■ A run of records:
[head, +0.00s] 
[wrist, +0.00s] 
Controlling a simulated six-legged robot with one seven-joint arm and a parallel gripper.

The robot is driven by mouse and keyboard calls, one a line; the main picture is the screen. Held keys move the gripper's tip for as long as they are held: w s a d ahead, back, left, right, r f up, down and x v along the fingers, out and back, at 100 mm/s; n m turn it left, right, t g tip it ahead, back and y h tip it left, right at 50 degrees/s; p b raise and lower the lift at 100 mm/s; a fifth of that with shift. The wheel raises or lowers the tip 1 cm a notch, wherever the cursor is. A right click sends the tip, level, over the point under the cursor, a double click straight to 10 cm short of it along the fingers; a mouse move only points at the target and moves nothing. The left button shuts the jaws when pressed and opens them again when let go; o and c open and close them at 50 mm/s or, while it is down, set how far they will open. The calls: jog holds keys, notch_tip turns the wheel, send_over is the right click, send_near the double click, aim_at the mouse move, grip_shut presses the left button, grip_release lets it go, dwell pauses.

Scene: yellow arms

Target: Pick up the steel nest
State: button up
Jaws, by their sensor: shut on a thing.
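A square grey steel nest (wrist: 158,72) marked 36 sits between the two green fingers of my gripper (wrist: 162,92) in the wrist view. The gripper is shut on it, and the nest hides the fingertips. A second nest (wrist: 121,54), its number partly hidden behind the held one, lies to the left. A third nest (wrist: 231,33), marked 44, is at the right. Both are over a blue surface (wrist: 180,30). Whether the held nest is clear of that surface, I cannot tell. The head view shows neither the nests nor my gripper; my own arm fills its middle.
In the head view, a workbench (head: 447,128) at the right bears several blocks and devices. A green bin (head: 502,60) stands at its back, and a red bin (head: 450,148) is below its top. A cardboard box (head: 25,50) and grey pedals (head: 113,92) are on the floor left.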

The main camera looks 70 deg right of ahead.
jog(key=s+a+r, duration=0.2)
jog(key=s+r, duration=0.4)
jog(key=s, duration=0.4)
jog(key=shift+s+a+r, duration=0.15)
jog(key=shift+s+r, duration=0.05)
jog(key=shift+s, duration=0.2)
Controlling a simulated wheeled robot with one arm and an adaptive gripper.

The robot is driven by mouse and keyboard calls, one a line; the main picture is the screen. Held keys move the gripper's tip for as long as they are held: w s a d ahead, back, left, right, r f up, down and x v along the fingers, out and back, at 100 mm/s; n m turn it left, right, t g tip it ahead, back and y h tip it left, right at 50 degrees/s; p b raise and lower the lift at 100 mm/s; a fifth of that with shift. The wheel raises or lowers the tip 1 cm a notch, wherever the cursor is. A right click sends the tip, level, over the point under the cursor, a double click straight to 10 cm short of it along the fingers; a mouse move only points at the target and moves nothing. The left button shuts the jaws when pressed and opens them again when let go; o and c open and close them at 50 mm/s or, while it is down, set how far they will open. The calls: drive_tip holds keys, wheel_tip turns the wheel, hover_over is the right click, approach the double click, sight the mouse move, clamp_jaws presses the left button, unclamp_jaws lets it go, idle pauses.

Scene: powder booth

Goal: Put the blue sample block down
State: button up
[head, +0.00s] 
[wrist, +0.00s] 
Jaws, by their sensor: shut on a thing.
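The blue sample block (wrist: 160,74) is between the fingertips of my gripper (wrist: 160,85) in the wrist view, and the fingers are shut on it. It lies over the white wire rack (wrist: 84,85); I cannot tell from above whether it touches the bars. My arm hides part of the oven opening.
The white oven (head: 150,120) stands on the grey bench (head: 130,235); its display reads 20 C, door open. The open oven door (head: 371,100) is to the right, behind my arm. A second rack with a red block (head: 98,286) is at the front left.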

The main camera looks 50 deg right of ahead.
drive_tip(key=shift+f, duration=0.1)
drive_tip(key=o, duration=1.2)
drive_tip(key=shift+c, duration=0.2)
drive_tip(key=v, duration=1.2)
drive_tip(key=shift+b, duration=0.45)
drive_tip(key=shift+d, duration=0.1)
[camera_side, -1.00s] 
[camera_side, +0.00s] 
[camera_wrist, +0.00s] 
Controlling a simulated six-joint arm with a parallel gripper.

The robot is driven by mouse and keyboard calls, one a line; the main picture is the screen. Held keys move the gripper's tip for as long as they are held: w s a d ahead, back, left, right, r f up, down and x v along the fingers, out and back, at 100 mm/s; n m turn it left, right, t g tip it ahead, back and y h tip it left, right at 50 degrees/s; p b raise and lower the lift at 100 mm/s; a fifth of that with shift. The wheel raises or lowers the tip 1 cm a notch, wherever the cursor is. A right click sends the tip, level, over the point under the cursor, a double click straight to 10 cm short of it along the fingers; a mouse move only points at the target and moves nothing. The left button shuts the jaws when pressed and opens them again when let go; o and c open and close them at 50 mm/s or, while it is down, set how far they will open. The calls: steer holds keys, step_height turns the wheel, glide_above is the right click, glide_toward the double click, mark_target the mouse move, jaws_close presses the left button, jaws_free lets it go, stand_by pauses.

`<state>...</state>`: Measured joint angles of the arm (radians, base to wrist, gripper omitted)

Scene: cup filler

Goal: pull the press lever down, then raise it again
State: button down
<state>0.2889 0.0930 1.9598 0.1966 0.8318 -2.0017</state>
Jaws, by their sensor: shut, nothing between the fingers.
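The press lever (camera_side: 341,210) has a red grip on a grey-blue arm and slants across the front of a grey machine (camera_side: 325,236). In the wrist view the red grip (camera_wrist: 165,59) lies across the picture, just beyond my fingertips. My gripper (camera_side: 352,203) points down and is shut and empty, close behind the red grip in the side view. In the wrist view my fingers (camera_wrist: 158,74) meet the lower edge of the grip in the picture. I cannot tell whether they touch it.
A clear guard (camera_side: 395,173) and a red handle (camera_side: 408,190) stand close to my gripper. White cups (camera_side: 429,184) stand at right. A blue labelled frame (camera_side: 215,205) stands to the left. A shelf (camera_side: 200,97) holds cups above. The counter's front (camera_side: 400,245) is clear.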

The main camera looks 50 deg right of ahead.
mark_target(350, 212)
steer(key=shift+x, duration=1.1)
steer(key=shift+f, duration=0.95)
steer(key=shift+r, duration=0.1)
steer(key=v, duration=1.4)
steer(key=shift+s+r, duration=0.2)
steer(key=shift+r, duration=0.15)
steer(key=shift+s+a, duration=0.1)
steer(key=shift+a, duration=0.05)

■ What you are asked to do: Reproduce the material precisely, including every line.

■ Result of the exercise:
[head, +0.00s] 
[wrist, +0.00s] 
Controlling a simulated six-legged robot with one seven-joint arm and a parallel gripper.

The robot is driven by mouse and keyboard calls, one a line; the main picture is the screen. Held keys move the gripper's tip for as long as they are held: w s a d ahead, back, left, right, r f up, down and x v along the fingers, out and back, at 100 mm/s; n m turn it left, right, t g tip it ahead, back and y h tip it left, right at 50 degrees/s; p b raise and lower the lift at 100 mm/s; a fifth of that with shift. The wheel raises or lowers the tip 1 cm a notch, wherever the cursor is. A right click sends the tip, level, over the point under the cursor, a double click straight to 10 cm short of it along the fingers; a mouse move only points at the target and moves nothing. The left button shuts the jaws when pressed and opens them again when let go; o and c open and close them at 50 mm/s or, while it is down, set how far they will open. The calls: jog holds keys, notch_tip turns the wheel, send_over is the right click, send_near the double click, aim_at the mouse move, grip_shut presses the left button, grip_release lets it go, dwell pauses.

Scene: yellow arms

Target: Pick up the steel nest
State: button up
Jaws, by their sensor: shut on a thing.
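A square grey steel nest (wrist: 158,72) marked 36 sits between the two green fingers of my gripper (wrist: 162,92) in the wrist view. The gripper is shut on it, and the nest hides the fingertips. A second nest (wrist: 121,54), its number partly hidden behind the held one, lies to the left. A third nest (wrist: 231,33), marked 44, is at the right. Both are over a blue surface (wrist: 180,30). Whether the held nest is clear of that surface, I cannot tell. The head view shows neither the nests nor my gripper; my own arm fills its middle.
In the head view, a workbench (head: 447,128) at the right bears several blocks and devices. A green bin (head: 502,60) stands at its back, and a red bin (head: 450,148) is below its top. A cardboard box (head: 25,50) and grey pedals (head: 113,92) are on the floor left.

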The main camera looks 70 deg right of ahead.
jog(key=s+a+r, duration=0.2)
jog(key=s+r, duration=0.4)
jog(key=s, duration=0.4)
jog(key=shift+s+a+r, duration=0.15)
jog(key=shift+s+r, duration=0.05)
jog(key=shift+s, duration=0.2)
Controlling a simulated wheeled robot with one arm and an adaptive gripper.

The robot is driven by mouse and keyboard calls, one a line; the main picture is the screen. Held keys move the gripper's tip for as long as they are held: w s a d ahead, back, left, right, r f up, down and x v along the fingers, out and back, at 100 mm/s; n m turn it left, right, t g tip it ahead, back and y h tip it left, right at 50 degrees/s; p b raise and lower the lift at 100 mm/s; a fifth of that with shift. The wheel raises or lowers the tip 1 cm a notch, wherever the cursor is. A right click sends the tip, level, over the point under the cursor, a double click straight to 10 cm short of it along the fingers; a mouse move only points at the target and moves nothing. The left button shuts the jaws when pressed and opens them again when let go; o and c open and close them at 50 mm/s or, while it is down, set how far they will open. The calls: drive_tip holds keys, wheel_tip turns the wheel, hover_over is the right click, approach the double click, sight the mouse move, clamp_jaws presses the left button, unclamp_jaws lets it go, idle pauses.

Scene: powder booth

Goal: Put the blue sample block down
State: button up
[head, +0.00s] 
[wrist, +0.00s] 
Jaws, by their sensor: shut on a thing.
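The blue sample block (wrist: 160,74) is between the fingertips of my gripper (wrist: 160,85) in the wrist view, and the fingers are shut on it. It lies over the white wire rack (wrist: 84,85); I cannot tell from above whether it touches the bars. My arm hides part of the oven opening.
The white oven (head: 150,120) stands on the grey bench (head: 130,235); its display reads 20 C, door open. The open oven door (head: 371,100) is to the right, behind my arm. A second rack with a red block (head: 98,286) is at the front left.

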The main camera looks 50 deg right of ahead.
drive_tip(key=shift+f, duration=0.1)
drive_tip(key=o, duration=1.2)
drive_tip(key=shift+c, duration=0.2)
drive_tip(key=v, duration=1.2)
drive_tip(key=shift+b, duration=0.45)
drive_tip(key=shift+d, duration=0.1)
[camera_side, -1.00s] 
[camera_side, +0.00s] 
[camera_wrist, +0.00s] 
Controlling a simulated six-joint arm with a parallel gripper.

The robot is driven by mouse and keyboard calls, one a line; the main picture is the screen. Held keys move the gripper's tip for as long as they are held: w s a d ahead, back, left, right, r f up, down and x v along the fingers, out and back, at 100 mm/s; n m turn it left, right, t g tip it ahead, back and y h tip it left, right at 50 degrees/s; p b raise and lower the lift at 100 mm/s; a fifth of that with shift. The wheel raises or lowers the tip 1 cm a notch, wherever the cursor is. A right click sends the tip, level, over the point under the cursor, a double click straight to 10 cm short of it along the fingers; a mouse move only points at the target and moves nothing. The left button shuts the jaws when pressed and opens them again when let go; o and c open and close them at 50 mm/s or, while it is down, set how far they will open. The calls: steer holds keys, step_height turns the wheel, glide_above is the right click, glide_toward the double click, mark_target the mouse move, jaws_close presses the left button, jaws_free lets it go, stand_by pauses.

`<state>...</state>`: Measured joint angles of the arm (radians, base to wrist, gripper omitted)

Scene: cup filler

Goal: pull the press lever down, then raise it again
State: button down
<state>0.2889 0.0930 1.9598 0.1966 0.8318 -2.0017</state>
Jaws, by their sensor: shut, nothing between the fingers.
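The press lever (camera_side: 341,210) has a red grip on a grey-blue arm and slants across the front of a grey machine (camera_side: 325,236). In the wrist view the red grip (camera_wrist: 165,59) lies across the picture, just beyond my fingertips. My gripper (camera_side: 352,203) points down and is shut and empty, close behind the red grip in the side view. In the wrist view my fingers (camera_wrist: 158,74) meet the lower edge of the grip in the picture. I cannot tell whether they touch it.
A clear guard (camera_side: 395,173) and a red handle (camera_side: 408,190) stand close to my gripper. White cups (camera_side: 429,184) stand at right. A blue labelled frame (camera_side: 215,205) stands to the left. A shelf (camera_side: 200,97) holds cups above. The counter's front (camera_side: 400,245) is clear.

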The main camera looks 50 deg right of ahead.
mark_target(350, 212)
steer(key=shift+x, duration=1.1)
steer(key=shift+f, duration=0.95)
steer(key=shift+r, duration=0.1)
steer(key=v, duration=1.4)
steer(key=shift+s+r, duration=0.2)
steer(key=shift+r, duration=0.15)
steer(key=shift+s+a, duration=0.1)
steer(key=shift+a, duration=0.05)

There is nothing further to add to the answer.